Der Fachwerkbau vor mehr als 600 Jahren und seine Veränderungen

Beschreibung des Fachmanns Michael Taschner

Bergstraße 10: Stockwerkbau, Fachwerkbild im 15. Jahrhundert, verblattete und verzapfte Holzverbindungen bis 1525

In Nürnberg vollzog sich um 1400 ein Wandel in der Fachwerkbauweise, weg vom Ständergeschossbau hin zum reinen Stockwerkbau. (1) Warum sich die Zimmerleute von nun an für die Stockwerkbauweise entschieden haben oder ob es ihnen angeordnet wurde, bleibt bis heute im Dunkeln.
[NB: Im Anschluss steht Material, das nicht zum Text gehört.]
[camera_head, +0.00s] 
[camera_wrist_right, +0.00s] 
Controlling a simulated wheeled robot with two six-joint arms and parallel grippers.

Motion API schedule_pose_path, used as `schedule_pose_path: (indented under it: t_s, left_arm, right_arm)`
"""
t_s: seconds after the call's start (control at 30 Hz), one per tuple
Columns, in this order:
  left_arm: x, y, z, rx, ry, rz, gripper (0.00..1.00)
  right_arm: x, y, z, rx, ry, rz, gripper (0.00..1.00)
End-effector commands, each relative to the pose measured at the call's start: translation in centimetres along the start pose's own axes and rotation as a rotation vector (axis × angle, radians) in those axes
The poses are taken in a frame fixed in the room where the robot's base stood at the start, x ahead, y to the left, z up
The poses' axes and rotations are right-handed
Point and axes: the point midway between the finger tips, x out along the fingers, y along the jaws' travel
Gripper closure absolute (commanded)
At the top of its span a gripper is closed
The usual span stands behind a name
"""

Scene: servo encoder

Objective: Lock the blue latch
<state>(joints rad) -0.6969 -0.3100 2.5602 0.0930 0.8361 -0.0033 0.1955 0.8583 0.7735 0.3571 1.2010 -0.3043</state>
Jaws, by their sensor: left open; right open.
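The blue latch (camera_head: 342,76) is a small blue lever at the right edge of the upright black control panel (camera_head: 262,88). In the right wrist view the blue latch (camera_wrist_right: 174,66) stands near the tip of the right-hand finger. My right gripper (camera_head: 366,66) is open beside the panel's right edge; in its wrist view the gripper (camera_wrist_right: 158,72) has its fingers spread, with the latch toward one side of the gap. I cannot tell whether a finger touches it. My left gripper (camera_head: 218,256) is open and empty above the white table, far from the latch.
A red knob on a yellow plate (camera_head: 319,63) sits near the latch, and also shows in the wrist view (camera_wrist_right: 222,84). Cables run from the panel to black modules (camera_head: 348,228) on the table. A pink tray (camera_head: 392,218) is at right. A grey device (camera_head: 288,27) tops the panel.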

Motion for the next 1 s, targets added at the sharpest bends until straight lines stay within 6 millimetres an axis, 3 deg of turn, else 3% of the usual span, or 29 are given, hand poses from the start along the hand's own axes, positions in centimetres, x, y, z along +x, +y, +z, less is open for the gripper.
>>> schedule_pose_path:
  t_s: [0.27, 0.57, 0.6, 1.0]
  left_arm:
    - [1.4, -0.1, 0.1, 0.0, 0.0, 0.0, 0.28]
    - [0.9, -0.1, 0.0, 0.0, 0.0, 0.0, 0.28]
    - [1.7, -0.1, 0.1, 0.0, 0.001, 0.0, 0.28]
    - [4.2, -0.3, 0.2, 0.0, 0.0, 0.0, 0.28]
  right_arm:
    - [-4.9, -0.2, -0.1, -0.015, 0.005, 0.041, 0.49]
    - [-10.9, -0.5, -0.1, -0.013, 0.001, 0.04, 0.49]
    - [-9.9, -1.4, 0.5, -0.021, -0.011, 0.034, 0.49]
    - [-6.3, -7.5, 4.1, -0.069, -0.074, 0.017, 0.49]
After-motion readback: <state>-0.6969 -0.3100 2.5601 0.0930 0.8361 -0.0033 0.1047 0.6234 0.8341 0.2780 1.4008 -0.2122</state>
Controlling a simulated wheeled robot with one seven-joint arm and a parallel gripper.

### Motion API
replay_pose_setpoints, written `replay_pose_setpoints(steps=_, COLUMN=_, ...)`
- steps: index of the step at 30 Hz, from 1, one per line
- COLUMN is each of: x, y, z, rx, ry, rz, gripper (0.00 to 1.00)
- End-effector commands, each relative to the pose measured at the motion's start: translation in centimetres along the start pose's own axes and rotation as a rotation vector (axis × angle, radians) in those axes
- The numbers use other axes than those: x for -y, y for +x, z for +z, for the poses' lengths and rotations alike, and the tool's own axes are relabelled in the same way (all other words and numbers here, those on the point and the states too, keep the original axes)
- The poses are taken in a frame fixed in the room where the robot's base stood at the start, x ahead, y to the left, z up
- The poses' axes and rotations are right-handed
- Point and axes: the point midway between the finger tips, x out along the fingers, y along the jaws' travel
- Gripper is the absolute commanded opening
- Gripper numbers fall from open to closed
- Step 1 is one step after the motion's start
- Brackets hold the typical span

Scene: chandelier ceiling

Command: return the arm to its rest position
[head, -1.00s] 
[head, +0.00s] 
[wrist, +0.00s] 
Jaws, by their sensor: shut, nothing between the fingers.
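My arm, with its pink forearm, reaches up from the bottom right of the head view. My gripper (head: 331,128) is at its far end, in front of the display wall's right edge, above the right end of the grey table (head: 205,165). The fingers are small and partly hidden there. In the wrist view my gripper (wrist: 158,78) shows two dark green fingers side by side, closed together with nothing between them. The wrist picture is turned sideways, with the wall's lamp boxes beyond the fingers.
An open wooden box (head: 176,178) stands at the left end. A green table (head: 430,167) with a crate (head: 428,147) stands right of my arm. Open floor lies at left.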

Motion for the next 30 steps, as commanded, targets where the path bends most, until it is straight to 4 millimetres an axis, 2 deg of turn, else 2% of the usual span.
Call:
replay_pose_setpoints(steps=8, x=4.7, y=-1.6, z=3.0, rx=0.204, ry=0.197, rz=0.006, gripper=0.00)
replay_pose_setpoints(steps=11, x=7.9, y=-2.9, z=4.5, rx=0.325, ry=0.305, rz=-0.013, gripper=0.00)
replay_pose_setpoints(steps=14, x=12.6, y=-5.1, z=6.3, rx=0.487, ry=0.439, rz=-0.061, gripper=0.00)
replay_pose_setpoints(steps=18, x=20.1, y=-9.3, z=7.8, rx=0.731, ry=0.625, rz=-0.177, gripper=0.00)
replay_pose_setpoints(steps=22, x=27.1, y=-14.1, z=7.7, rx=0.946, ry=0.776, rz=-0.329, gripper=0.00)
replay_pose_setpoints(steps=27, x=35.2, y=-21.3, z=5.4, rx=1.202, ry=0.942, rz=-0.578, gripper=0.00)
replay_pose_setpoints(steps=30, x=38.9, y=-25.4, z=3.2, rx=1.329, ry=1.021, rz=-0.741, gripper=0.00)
Die Annahme, der stockwerksweise Aufbau würde eine Erleichterung auf der Baustelle darstellen sowie eine Flexibilität bei der Fassaden- und Grundrissgestaltung hervorrufen, bleibt letztendlich nur eine Vermutung. Der deutlichste Unterschied der beiden Bauweisen ist die Höhe der Fachwerkständer, die beim Stockwerkbau nicht höher als ein Stockwerk sind. Der Stockwerkbau war im Grunde nichts Neues, ist er doch schon früher häufig über dem Ständergeschossbau, z. B. im 2. Obergeschoss, zur Anwendung gekommen (siehe Obere Schmiedgasse 54/56).

Das vor allem durch seine Bewohner Maria Sibylla Merian (1647-1717) und Johann Andreas Graff (1636-1701) bekannte Haus Bergstraße 10 wurde 1412 als Fachwerkbau in Stockwerkbauweise errichtet und ist aufgrund seiner frühen Bauzeit ein gutes Beispiel für die Veränderungen im Fachwerkbau um 1400.

Der Austausch des bauzeitlich verblatteten Fachwerks gegen das Riegelfachwerk bzw. Sandsteinmauerwerks erfolgte in der zweiten Hälfte des 17. Jh. (Foto 2017)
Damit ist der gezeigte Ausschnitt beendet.